As a child, Taylor had always been taught that police officers were the good guys. She learned to respect law enforcement, as she puts it, “all the time, all the way.” She went on to become a cop because she wanted to help people, and that’s what cops did. She wanted to fight sexual assault, particularly predators who take advantage of children. To go into law enforcement—to become one of the good guys—seemed like the best way to accomplish that. By the late 1990s, she’d risen to the rank of detective in the sheriff’s department of Lincoln County, Missouri—a sparsely populated farming community about an hour northwest of St. Louis. She eventually started a sex crimes unit within the department. But it was a small department with a tight budget. When she couldn’t get the money she needed, Taylor was forced to give speeches and write her own proposals to keep her program operating.
What troubled her was that while the sex crimes unit had to find funding on its own, the SWAT team was always flush with cash. “The SWAT team, the drug guys, they always had money,” Taylor says. “There were always state and federal grants for drug raids. There was always funding through asset forfeiture.” Taylor never quite understood that disparity. “When you think about the collateral effects of a sex crime, of how it can affect an entire family, an entire community, it just didn’t make sense. The drug users weren’t really harming anyone but themselves. Even the dealers, I found much of the time they were just people with little money, just trying to get by.”

The SWAT team eventually co-opted her as a member. As the only woman in the department, she was asked to go along on drug raids in the event there were any children inside. “The perimeter team would go in first. They’d throw all of the adults on the floor until they had secured the building. Sometimes the kids too. Then they’d put the kids in a room by themselves, and the search team would go in. They’d come to me, point to where the kids were, and say, ‘You deal with them.’” Taylor would then stay with the children until family services arrived, at which point they’d be placed with a relative.

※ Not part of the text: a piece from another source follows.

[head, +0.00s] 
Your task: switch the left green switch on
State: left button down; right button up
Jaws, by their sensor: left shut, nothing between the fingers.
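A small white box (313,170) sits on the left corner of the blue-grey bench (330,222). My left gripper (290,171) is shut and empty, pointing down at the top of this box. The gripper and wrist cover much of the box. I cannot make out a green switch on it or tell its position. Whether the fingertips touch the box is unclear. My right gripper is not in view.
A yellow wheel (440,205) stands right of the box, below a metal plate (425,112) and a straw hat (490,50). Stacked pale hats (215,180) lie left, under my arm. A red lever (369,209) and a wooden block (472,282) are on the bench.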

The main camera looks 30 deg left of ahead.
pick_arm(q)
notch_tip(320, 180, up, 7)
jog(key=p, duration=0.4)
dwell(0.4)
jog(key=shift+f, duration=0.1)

Taylor’s moment of clarity came during a raid on an autumn evening in November 2000. Narcotics investigators had made a controlled drug buy a few hours earlier and were laying plans to raid the suspect’s home. “The drug buy was in town, not at the home,” Taylor says. “But they’d always raid the house anyway. They could never just arrest the guy on the street. They always had to kick down doors.” With just three hours between the drug buy and the raid, the police hadn’t done much surveillance at all. The SWAT team would often avoid raiding a house if they knew there were children inside, but Taylor was troubled by how little effort they put into seeking out that sort of information. “Three hours is nowhere near enough time to investigate your suspect, to find out who might be inside the house. It just isn’t enough time for you to know the range of things that could happen.”
That afternoon the police had bought drugs from the stepfather of two children, ages eight and six. Both were in the house at the time of the raid. The stepfather wasn’t.

“They did their thing,” Taylor says. “Everybody on the floor, guns and yelling. Then they put the two kids in the bedroom, did their search, then sent me in to take care of the kids.”

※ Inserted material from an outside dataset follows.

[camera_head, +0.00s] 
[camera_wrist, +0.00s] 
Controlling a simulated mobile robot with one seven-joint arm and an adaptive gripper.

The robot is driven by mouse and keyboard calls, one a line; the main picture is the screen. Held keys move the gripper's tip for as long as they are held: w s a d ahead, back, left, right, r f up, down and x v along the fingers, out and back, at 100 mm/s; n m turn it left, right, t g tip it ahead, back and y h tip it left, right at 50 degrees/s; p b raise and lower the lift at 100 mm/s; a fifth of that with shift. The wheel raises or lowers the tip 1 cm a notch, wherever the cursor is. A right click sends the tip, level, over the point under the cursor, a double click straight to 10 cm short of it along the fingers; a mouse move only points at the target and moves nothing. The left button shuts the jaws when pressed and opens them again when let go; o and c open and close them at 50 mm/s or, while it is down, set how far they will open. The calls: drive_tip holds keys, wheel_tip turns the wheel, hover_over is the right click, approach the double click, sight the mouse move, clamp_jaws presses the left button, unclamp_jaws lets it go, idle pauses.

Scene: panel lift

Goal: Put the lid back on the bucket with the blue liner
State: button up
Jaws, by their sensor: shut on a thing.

Taylor made her way inside to see them. When she opened the door, the eight-year-old girl assumed a defense posture, putting her- self between Taylor and her little brother. She looked at Taylor and said, half fearful, half angry, “What are you going to do to us?”

Taylor was shattered. “Here I come in with all my SWAT gear on, dressed in armor from head to toe, and this little girl looks up at me, and her only thought is to defend her little brother. I thought, How can we be the good guys when we come into the house looking like this, screaming and pointing guns at the people they love? How can we be the good guys when a little girl looks up at me and wants to fight me?And for what? What were we accomplishing with all of this? Absolutely nothing.”

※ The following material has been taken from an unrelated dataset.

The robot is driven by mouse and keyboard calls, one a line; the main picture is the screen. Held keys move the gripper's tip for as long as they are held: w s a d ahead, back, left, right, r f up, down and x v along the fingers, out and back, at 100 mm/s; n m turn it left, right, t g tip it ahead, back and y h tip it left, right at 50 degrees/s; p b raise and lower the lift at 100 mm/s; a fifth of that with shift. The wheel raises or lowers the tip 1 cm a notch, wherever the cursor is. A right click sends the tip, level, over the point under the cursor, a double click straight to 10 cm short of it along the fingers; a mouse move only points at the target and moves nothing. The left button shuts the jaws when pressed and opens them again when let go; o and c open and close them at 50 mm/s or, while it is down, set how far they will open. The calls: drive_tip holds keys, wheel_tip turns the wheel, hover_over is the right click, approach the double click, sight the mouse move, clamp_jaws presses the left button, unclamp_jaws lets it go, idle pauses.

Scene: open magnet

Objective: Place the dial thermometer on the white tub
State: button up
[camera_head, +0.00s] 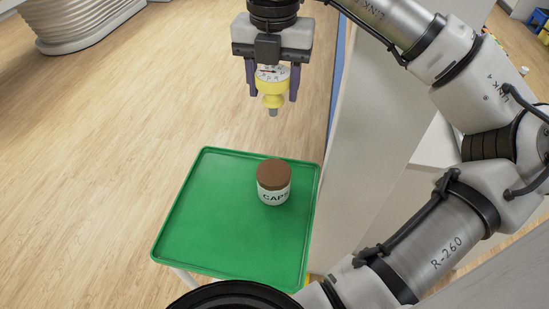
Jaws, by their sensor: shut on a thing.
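The dial thermometer (272,85) has a yellow body, a white dial face with a red needle and a short grey stem that points down. My gripper (273,91) is shut on it, with one dark finger on each side of the dial. It holds the thermometer in the air, above and behind the tray. The white tub (270,195) stands upright on the green tray, with a brown top and the letters "CAPS" on its side. The thermometer is well apart from the tub. The far side of the tub is hidden.
The green tray (210,220) has a low raised rim and is bare around the tub. A pale panel (375,110) rises close to the tray's right side. Wooden floor (120,120) lies open to the left. A white ribbed object (85,20) stands at the far left.

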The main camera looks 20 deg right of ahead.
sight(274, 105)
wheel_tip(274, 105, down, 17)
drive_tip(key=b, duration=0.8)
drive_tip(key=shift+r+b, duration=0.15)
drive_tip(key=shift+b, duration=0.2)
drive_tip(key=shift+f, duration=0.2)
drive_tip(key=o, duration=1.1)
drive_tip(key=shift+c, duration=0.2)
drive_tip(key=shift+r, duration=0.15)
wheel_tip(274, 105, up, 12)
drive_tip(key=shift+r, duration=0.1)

Taylor was later appointed police chief of the small town of Winfield, Missouri. Winfield was too small for its own SWAT team, even in the 2000s, but Taylor says she’d have quit before she ever created one. “Good police work has nothing to do with dressing up in black and breaking into houses in the middle of the night. And the mentality changes when they get put on the SWAT team. I remember a guy I was good friends with, it just completely changed him. The us-versus-them mentality takes over. You see that mentality in regular patrol officers too. But it’s much, much worse on the SWAT team. They’re more concerned with the drugs than they are with innocent bystanders. Because when you get into that mentality, there are no innocent people. There’s us and there’s the enemy. Children and dogs are always the easiest casualties.”
Taylor recently ran into the little girl who changed the way she thought about policing. Now in her twenties, the girl told Taylor that she and her brother had nightmares for years after the raid. They slept in the same bed until the boy was eleven. “That was a difficult day at work for me,” she says. “But for her, this was the most traumatic, defining moment of this girl’s life. Do you know what we found? We didn’t find any weapons. No big drug operation. We found three joints and a pipe.”